Streitig ist, ob die Beigeladene zu 1) ihre Tätigkeit für die Klägerin in dem Zeitraum vom 1.9.2010 bis zum 28.2.2011 als Selbstständige oder als abhängig Beschäftigte ausübte und ob sie der Versicherungspflicht in allen Zweigen der Sozialversicherung unterlag.

Die 1970 geborene Beigeladene zu 1) war in dem Zeitraum vom 1.9.2010 bis zum 28.2.2011 für die Klägerin, einem Unternehmen für Logistik- und Transportdienstleistungen, im Transportdienstleistungsbereich tätig. Einer der Hauptkunden der Klägerin ist die Firma H Logistik Deutschland GmbH (im folgenden H GmbH). Die H GmbH ist Logistik-Dienstleister. Sie beauftragt selbständige Unternehmer mit der Zustellung von Sendungen.

Der Geschäftsführer der Klägerin ist gleichzeitig Geschäftsführer der T Diese erbringt auf der Grundlage eines Satellitendepotvertrages mit der H GmbH Transportdienstleistungen. Mit der Klägerin ist ein solcher Satellitendepotvertrag nach deren Angaben nicht geschlossen worden. Allerdings hat auch die Klägerin einen schriftlichen Kooperationsvertrag geschlossen, der dem Satellitendepotvertrag weitgehend entspricht. Bei der Durchführung von vertraglich geschuldeten Leistungen für die H GmbH muss die Klägerin die von der H GmbH vorgegebenen standardisierten Formulare und Sachmittel verwenden und die im "H Qualitätshandbuch" vorgegebenen Serviceanforderungen erfüllen.

Die Beigeladene zu 1) war nach eigenen Angaben zuvor bereits im Paketdienstgewerbe tätig, und zwar ab dem 1.12.2009 zusammen mit ihrem Ehemann für das Transportunternehmen N K. Dieses Unternehmen war wiederum ebenfalls für die H GmbH tätig und benutzte die gleichen Formulare wie die Klägerin.

Die Beigeladene zu 1) hatte am 12.7.2010 ein Gewerbe für eine Tätigkeit im Internethandel und Paketdienst bei der Verbandsgemeindeverwaltung A angemeldet. Sie erwarb zwecks Durchführung ihrer Tätigkeit von der T GmbH einen gebrauchten Ford Transit Kastenwagen für 4000 Euro. Am 14.3.2011 erfolgte die Abmeldung des Gewerbes.

Ein zwischen ihr und der Klägerin am 26.8.2010 geschlossener "Unternehmer-Partnerschaftsvertrag" enthielt folgende Regelungen:

1. Grundlagen

1.1. Der Auftragnehmer erbringt die Dienstleistung gegenüber dem Kunden des Auftraggebers selbständig im Auftrag des Auftraggebers.

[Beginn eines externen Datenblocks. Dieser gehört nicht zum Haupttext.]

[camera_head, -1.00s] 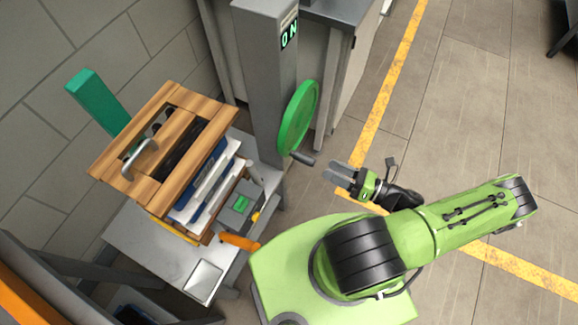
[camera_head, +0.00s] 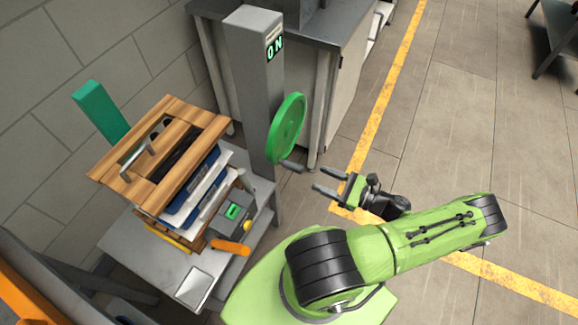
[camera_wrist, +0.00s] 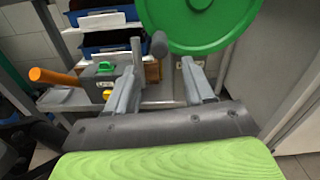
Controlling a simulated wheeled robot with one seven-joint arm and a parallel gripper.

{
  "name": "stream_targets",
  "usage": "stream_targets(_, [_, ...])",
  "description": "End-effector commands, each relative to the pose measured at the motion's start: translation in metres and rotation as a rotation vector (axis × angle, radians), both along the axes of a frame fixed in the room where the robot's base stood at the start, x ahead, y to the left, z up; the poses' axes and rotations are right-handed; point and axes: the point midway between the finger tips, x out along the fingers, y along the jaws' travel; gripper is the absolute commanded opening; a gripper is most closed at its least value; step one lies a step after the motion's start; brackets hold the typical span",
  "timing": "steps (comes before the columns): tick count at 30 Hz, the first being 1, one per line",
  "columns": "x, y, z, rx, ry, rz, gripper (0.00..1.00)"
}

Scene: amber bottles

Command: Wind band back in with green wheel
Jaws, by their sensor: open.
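The green wheel (camera_head: 287,128) is mounted on the side of a grey post (camera_head: 258,90) whose display reads "ON". A dark crank handle (camera_head: 292,167) sticks out from the wheel's lower edge toward my gripper (camera_head: 318,180). My gripper is open and empty, its fingertips just short of the handle's end. In the wrist view, the handle's rounded end (camera_wrist: 158,44) appears between my two fingers (camera_wrist: 162,58), closer to the left one. The wheel (camera_wrist: 198,22) fills the top of that view. I cannot clearly make out the band.
A wood-topped stack (camera_head: 160,150) with blue and white trays stands on a grey table (camera_head: 135,240) left of the post. A grey box with a green button (camera_head: 232,211) and an orange handle (camera_head: 230,247) sit near its front. Open floor (camera_head: 430,130) lies to the right.

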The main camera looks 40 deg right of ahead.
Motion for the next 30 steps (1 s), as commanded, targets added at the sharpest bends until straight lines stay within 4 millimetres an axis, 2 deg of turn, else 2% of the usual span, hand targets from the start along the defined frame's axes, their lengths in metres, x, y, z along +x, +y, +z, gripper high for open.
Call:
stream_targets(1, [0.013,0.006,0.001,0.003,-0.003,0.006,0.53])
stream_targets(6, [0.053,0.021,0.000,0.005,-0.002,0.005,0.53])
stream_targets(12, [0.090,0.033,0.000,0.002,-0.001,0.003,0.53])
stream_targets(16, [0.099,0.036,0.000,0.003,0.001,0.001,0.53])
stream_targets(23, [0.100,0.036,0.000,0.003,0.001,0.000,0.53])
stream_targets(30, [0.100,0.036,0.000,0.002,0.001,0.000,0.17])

Die selbständige Erledigung des Auftrages erfordert die Anmeldung eines Gewerbes. Der Auftragnehmer handelt im eigenen Namen und auf eigene Rechnung. Die Gewerbeanmeldung ist dem Auftraggeber schriftlich nachzuweisen. Die Ausführung der Einzelaufträge erfolgt durch den Auftragnehmer selbst oder durch unselbständige Dritte. In jedem Fall hat der Auftragnehmer zu gewährleisten, dass die Auftragsausführung nach den gesetzlichen sowie sonstigen sicherheitstechnischen Vorschriften erfolgt.

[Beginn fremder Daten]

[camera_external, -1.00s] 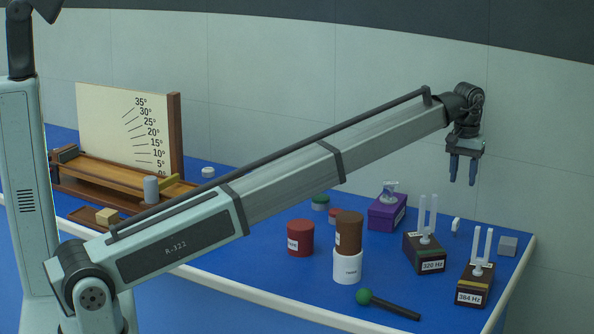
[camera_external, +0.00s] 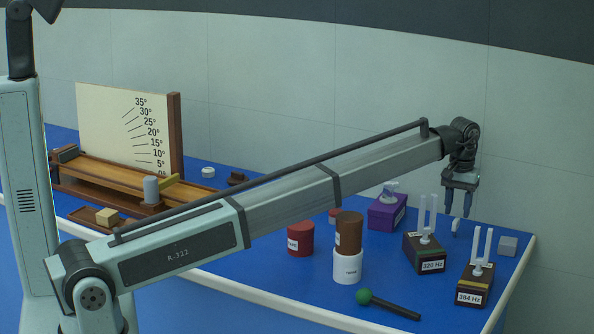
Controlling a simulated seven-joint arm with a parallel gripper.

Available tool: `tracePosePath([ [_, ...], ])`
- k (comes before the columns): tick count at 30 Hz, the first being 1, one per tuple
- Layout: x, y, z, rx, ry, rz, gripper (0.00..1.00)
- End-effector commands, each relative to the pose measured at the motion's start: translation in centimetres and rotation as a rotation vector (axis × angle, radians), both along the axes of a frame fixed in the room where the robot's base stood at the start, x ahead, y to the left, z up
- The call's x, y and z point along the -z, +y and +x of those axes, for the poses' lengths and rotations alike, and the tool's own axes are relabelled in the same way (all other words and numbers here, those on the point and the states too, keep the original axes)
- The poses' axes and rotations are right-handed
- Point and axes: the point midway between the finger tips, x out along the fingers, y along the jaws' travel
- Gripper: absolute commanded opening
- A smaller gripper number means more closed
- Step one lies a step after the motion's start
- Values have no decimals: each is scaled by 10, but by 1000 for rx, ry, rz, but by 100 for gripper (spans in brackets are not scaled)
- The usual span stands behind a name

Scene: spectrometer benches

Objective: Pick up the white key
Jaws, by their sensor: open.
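A small white object that looks like the white key (camera_external: 455,228) stands upright on the blue table, at the right, behind and between the two tuning fork boxes. Its exact shape is too small to make out. My gripper (camera_external: 458,210) points straight down with its two fingers apart, and nothing shows between them. In the picture its fingertips are just above the white key. I cannot tell from this one view how far they are from it in depth.
The 320 Hz tuning fork box (camera_external: 424,252) is left of the key and the 384 Hz one (camera_external: 474,284) is in front, both with tall prongs. A grey block (camera_external: 508,246) is to the right. A purple box (camera_external: 388,213) stands behind left. A green-headed mallet (camera_external: 388,304) lies in front.

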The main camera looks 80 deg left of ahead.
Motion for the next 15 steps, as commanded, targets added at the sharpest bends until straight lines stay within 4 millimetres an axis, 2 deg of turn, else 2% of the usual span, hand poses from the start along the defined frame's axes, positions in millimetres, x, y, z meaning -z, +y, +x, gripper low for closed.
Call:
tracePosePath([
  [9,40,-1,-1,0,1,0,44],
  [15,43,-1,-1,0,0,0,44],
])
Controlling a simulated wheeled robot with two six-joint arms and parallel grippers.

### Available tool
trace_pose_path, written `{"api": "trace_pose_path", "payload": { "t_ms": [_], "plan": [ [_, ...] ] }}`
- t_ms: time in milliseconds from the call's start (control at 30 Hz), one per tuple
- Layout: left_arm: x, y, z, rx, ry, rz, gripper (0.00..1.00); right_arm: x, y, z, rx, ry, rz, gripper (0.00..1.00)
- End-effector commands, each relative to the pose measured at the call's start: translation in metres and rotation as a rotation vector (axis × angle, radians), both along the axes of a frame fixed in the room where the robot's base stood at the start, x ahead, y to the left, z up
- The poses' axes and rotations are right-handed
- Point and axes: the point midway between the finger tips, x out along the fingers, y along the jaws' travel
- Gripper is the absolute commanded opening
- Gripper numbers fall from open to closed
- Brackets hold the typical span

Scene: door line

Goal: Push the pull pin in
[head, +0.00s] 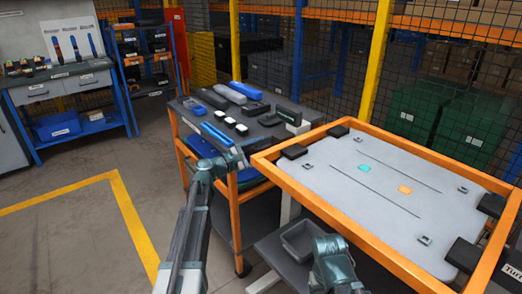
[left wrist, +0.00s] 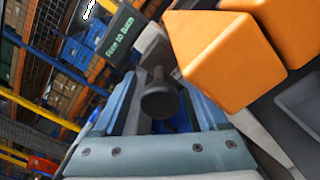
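The pull pin (left wrist: 160,100) shows in the left wrist view as a dark round knob on a stem, beside a grey block and the orange frame. My left gripper (head: 232,148) is at the left corner of the orange frame in the head view. In the left wrist view its two fingers (left wrist: 155,112) stand apart, with the knob seen between them. I cannot tell whether either finger touches the knob. The pin is not clear in the head view. A teal joint of my right arm shows at the bottom of the head view; its gripper is not seen.
The orange frame (head: 300,188) surrounds a light grey panel (head: 385,190) with dark blocks at its edges. A cart (head: 237,205) with tools is behind my left gripper. A grey tray (head: 298,238) lies below the frame.

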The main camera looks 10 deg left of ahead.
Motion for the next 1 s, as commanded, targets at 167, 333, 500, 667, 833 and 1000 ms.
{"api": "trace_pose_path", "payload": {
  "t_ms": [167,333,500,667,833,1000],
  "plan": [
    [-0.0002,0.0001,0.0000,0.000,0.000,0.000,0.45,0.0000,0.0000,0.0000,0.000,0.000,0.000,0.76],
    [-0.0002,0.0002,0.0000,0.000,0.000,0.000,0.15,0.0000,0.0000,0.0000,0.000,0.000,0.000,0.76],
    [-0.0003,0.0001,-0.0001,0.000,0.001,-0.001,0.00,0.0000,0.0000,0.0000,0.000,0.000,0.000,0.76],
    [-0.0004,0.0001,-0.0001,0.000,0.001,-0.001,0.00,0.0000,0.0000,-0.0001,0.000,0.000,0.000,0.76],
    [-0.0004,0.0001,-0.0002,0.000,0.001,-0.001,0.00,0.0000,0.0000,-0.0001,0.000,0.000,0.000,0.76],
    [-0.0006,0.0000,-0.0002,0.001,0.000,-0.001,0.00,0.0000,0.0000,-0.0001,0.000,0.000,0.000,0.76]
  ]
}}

1.2. Der Auftragnehmer führt seinen Gewerbebetrieb unter Beachtung der Sorgfalt eines ordentlichen Kaufmanns, weiter unter Einhaltung aller gesetzlichen Bestimmungen (insbesondere der sozialversicherungsrechtlichen Vorschriften) sowie der für das Transportwesen geltenden besonderen Regelungen (z.B. Ladungssicherheit, Lenkzeitverordnung, Straßenverkehrsordnung, Vorschriften der Berufsgenossenschaft u.a.). Der Auftragnehmer führt die von ihm zu leistenden Steuern regelmäßig an das Finanzamt ab.

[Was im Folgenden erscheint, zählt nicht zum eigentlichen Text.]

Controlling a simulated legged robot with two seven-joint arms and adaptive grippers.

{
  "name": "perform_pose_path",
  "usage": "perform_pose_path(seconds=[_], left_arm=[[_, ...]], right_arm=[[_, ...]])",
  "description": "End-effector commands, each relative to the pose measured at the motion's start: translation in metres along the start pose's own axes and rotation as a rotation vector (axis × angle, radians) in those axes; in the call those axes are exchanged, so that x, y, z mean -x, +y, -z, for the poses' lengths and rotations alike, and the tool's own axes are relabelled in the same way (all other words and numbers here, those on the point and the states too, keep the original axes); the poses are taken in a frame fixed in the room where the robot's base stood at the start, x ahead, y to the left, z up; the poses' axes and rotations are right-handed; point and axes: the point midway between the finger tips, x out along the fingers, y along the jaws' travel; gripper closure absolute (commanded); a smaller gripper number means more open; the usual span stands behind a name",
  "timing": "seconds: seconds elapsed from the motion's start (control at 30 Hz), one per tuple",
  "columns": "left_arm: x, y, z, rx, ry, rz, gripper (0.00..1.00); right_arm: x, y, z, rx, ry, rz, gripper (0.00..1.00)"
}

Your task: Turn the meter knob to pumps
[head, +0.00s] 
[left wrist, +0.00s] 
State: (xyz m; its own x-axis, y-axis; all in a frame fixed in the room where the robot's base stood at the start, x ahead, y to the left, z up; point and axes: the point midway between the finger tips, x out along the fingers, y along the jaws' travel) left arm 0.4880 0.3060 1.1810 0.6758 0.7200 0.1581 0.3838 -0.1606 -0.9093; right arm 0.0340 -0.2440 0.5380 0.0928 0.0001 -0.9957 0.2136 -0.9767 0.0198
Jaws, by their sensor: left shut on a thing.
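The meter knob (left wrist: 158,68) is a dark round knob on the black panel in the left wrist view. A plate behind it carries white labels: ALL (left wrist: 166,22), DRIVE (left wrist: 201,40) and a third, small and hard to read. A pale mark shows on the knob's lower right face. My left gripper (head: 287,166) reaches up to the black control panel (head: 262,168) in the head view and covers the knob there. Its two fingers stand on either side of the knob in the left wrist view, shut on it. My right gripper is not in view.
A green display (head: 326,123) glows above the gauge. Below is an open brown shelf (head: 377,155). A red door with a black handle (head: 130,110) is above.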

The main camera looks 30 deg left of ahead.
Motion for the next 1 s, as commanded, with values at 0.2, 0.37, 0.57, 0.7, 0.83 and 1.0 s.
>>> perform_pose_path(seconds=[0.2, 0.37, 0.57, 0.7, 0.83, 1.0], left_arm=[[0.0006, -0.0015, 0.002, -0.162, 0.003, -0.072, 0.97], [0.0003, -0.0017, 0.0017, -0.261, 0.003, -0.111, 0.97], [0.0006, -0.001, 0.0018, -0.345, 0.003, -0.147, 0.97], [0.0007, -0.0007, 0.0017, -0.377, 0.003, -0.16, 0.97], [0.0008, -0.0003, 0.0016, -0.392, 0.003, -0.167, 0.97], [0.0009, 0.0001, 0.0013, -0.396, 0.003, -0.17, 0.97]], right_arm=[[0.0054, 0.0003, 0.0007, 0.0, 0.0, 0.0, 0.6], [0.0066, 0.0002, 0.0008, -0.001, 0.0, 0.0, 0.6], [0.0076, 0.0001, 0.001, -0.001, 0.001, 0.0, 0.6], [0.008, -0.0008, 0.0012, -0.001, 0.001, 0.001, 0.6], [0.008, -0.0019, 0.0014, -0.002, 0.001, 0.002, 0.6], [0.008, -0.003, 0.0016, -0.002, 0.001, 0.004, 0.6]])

1.3. Der Auftragnehmer verpflichtet sich, für die Dauer des Vertrages dafür Sorge zu tragen, dass etwaige öffentlich rechtliche Genehmigungen vorliegen und sein Gewerbebetrieb auch in wirtschaftlicher und finanzieller Hinsicht so organisiert ist, dass die nach diesem Vertrag geschuldeten Leistungen erfüllt werden können. Der Auftragnehmer verpflichtet sich, Änderungen in seinem Unternehmen, die insbesondere auch dessen Leistungsfähigkeit (z.B. die Anzahl der Mitarbeiter oder den Fuhrpark) betreffen, dem Auftraggeber unverzüglich mitzuteilen. Der Auftragnehmer ist damit einverstanden, dass der Au...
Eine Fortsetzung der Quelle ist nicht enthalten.